My Iconoclastic Approach to Contract Theory (or Its Ultimate Failure) – The Financial Crisis Edition
Posted by Jeff Lipshaw
I was reading Bill Saporito’s article in the March 19 Time on how AIG got “too big to fail,” and one comment jumped out at this contract theorist, particularly after having just recently looked at another take on the relationship between contract and promise. Last year, Seana Shiffrin (UCLA) published an article in the Harvard Law Review called The Divergence of Contract and Promise, and its thrust was that, to the extent contract law let promise-makers off the hook as, for example, by the doctrine of efficient breach, it was inconsistent with the flourishing of moral agency. I responded to that piece with my own essay in the Canadian Journal of Law & Jurisprudence.
No, thank God, there was nothing on contract theory as such in Time. It’s difficult, however, to avoid the subject of contracts (or their limits) when the issue is financial systemic risk. One way of looking at financial systemic risk is the limit of contract. What AIG provided was an insurance contract against default on a security known as a collateralized debt obligation (CDO). “Credit default swap” or CDS is a fancy name for the insurance contract. The security issuer paid a premium to AIG (which AIG got to book as revenue), and AIG promised to pay the value of the security if there was an underlying default. Of course, the trick in insurance is setting reserves for potential claims, and as long as the risk is diversified it usually works (assuming you reserve enough, which is a good question here). Any middling competent deal lawyer knows that you can have the fanciest indemnification provisions in the world but they are worth diddly-squat if there’s no (or not enough) money backing them up. And that’s the problem here. The whole system (game?) of contract law breaks down, or becomes irrelevant when this extra-systemic aspect comes into play. Oops, counterparties aren’t supposed to go broke.
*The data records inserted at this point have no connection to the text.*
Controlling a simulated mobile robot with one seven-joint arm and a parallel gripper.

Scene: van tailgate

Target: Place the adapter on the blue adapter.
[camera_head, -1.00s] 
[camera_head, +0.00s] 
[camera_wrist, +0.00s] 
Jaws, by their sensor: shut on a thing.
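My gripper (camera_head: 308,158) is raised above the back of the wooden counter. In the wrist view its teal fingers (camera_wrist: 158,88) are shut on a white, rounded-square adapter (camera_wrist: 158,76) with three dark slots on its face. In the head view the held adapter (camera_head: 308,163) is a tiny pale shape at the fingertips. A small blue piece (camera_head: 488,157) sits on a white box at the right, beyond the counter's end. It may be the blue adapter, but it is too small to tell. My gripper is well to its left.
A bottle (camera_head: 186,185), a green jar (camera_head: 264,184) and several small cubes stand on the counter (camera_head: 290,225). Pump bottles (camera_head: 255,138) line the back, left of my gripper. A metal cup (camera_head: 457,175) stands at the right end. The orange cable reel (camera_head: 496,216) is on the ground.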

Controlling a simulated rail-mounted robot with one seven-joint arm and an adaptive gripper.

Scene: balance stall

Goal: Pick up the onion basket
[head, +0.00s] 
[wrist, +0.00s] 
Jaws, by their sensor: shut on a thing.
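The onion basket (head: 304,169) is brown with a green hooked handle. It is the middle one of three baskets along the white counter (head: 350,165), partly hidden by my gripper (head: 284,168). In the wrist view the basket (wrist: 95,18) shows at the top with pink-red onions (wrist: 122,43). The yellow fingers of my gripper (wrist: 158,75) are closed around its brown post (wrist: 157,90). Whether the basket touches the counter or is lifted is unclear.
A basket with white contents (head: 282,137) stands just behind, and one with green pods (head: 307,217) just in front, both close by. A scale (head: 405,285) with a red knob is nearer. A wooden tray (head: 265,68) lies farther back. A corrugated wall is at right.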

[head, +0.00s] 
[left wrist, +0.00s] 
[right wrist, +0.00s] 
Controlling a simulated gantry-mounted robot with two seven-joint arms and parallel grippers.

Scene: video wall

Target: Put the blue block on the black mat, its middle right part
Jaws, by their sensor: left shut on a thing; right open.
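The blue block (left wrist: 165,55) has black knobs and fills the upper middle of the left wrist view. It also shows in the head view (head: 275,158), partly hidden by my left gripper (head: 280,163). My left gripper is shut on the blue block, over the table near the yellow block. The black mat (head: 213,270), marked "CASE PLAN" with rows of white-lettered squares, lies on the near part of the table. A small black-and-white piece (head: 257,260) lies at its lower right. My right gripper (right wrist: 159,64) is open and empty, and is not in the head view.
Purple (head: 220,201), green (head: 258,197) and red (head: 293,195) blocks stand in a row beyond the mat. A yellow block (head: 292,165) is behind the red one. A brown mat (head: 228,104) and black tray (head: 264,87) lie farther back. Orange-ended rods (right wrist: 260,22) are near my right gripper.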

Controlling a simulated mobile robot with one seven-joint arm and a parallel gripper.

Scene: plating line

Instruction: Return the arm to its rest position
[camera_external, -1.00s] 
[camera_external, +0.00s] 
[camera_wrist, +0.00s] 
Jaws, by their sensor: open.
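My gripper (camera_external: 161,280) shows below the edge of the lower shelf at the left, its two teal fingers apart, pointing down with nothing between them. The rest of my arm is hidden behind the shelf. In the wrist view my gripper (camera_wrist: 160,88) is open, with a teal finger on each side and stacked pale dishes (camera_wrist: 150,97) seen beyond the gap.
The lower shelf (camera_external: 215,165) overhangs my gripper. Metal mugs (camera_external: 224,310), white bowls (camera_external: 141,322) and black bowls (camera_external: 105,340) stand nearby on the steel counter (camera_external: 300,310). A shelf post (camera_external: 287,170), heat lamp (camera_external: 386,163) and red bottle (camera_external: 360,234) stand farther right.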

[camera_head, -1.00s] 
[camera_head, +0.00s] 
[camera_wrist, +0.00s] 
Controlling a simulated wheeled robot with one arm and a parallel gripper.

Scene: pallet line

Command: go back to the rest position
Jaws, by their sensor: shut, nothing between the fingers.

The article does a pretty good job of spelling this out. What really got my attention, however, was a comment from Maurice Greenberg, the exiled former CEO of AIG, reported thusly:
In a rare interview, former CEO Greenberg, who is suing AIG and being sued by the company over financial-management issues, tells TIME that once the company lost its top credit rating, AIG FP should have stopped writing swaps and hedged, or reinsured, its existing ones. But Cassano’s unit doubled down after the spring of 2005, writing more and more subprime-linked swaps as the ratings plunged, which made the possible need for collateral enormous in the event its debt was downgraded. The downgrades occurred in 2008. “Of course they were going to run out of money,” says Greenberg. He adds that as the liquidity crunch hit in 2008, AIG FP should have renegotiated terms with the banks to ease their demands on collateral. “You can renegotiate almost anything, anytime.” (Emphasis added.)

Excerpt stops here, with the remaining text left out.